- **Problem statement**
From the entries that follow, reproduce exactly and only the lines from the line with "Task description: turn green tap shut" to the line with "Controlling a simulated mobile", endpoints included.
# # # # # # #
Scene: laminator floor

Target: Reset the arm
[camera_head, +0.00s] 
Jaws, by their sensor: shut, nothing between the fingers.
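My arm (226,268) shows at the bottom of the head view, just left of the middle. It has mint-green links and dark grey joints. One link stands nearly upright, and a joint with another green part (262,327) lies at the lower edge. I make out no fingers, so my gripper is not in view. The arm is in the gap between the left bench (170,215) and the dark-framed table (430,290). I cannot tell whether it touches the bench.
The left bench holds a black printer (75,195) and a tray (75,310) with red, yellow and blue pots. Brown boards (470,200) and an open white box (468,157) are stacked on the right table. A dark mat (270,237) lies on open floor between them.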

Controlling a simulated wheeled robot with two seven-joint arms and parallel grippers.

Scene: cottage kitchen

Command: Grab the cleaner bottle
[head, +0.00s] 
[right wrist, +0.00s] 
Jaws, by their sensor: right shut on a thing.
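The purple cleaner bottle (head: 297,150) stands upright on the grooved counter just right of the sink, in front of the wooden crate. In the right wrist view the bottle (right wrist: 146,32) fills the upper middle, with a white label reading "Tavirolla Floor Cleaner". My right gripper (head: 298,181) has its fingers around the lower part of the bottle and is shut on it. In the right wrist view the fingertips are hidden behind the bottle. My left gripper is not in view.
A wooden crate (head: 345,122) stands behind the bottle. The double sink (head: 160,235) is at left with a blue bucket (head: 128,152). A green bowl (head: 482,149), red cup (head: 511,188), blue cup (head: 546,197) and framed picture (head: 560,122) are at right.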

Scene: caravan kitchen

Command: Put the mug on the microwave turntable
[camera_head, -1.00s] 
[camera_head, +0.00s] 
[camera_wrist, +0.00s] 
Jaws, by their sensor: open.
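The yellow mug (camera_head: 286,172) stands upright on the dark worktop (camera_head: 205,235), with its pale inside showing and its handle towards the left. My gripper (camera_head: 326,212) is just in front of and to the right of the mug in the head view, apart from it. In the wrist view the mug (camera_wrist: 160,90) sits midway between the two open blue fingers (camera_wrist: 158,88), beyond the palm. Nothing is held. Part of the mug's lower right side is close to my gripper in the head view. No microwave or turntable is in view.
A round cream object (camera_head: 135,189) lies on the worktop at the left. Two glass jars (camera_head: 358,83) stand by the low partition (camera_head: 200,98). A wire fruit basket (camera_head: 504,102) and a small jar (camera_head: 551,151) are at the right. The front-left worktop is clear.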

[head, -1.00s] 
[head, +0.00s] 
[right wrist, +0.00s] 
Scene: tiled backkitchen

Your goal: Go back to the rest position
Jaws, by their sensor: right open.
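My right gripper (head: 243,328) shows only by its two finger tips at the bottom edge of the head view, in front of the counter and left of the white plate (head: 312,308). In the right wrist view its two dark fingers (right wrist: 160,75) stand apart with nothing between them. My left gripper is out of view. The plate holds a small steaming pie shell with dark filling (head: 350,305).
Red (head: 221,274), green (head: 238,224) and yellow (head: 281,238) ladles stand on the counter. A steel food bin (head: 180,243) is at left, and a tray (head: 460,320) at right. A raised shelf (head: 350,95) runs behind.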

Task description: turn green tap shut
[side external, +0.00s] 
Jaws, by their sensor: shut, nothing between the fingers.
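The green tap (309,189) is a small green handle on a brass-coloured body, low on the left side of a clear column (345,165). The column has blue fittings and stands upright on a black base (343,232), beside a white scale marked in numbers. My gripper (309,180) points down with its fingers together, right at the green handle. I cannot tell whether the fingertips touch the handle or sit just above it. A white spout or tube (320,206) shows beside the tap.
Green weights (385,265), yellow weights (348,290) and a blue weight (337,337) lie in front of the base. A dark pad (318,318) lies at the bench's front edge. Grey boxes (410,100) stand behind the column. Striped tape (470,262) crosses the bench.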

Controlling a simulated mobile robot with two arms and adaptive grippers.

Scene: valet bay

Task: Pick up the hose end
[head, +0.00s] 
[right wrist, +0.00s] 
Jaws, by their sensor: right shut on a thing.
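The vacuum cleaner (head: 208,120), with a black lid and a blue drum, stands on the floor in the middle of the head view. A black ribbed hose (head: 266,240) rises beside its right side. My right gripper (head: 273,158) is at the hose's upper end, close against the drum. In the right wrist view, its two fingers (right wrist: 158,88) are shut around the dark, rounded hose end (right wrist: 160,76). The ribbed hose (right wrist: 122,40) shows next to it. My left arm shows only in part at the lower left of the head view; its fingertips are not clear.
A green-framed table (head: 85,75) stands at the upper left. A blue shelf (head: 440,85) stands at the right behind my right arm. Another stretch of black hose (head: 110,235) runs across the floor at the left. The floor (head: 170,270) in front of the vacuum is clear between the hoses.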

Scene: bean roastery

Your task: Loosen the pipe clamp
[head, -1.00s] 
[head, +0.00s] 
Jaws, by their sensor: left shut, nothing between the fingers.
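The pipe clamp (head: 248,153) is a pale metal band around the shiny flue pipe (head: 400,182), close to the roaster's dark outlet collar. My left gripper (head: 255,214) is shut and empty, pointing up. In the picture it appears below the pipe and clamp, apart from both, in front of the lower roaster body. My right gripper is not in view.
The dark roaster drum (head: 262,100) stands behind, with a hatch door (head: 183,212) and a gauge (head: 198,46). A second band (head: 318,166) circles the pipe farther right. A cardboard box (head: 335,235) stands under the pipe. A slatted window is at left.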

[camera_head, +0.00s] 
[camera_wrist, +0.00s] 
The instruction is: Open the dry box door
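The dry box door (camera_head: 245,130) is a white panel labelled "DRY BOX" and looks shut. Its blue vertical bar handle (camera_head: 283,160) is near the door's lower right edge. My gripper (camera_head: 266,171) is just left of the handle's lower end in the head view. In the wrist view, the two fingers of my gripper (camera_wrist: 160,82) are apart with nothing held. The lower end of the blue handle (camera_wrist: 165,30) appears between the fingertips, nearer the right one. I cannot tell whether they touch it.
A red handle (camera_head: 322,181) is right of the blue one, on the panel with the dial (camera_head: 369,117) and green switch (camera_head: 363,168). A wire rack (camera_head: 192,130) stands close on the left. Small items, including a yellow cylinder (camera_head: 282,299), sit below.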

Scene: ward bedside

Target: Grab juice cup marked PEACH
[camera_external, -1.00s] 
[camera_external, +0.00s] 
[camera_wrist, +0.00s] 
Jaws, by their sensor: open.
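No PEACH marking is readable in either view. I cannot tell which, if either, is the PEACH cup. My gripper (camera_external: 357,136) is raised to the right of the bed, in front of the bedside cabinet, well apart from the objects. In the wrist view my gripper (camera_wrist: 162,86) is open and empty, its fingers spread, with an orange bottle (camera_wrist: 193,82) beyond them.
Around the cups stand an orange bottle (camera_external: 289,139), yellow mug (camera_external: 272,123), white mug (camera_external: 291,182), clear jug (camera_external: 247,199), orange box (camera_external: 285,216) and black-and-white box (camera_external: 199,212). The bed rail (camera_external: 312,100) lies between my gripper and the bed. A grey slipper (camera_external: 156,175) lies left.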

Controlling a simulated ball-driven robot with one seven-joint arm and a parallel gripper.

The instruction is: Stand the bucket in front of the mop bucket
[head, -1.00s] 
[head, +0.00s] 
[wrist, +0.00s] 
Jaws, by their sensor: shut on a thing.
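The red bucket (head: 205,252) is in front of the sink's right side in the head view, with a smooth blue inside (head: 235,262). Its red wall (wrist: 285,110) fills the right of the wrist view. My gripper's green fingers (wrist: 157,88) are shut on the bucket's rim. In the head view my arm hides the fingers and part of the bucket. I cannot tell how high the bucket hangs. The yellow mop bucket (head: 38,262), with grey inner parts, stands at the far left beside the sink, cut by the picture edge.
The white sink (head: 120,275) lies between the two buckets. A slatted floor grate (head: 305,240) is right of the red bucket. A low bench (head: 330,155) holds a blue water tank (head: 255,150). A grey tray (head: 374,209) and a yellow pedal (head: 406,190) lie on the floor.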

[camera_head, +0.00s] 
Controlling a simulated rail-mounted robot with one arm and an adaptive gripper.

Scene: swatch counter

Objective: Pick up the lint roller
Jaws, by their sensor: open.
# # # # # # #
- **Complete output**
Task description: turn green tap shut
[side external, +0.00s] 
Jaws, by their sensor: shut, nothing between the fingers.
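The green tap (309,189) is a small green handle on a brass-coloured body, low on the left side of a clear column (345,165). The column has blue fittings and stands upright on a black base (343,232), beside a white scale marked in numbers. My gripper (309,180) points down with its fingers together, right at the green handle. I cannot tell whether the fingertips touch the handle or sit just above it. A white spout or tube (320,206) shows beside the tap.
Green weights (385,265), yellow weights (348,290) and a blue weight (337,337) lie in front of the base. A dark pad (318,318) lies at the bench's front edge. Grey boxes (410,100) stand behind the column. Striped tape (470,262) crosses the bench.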

Controlling a simulated mobile robot with two arms and adaptive grippers.

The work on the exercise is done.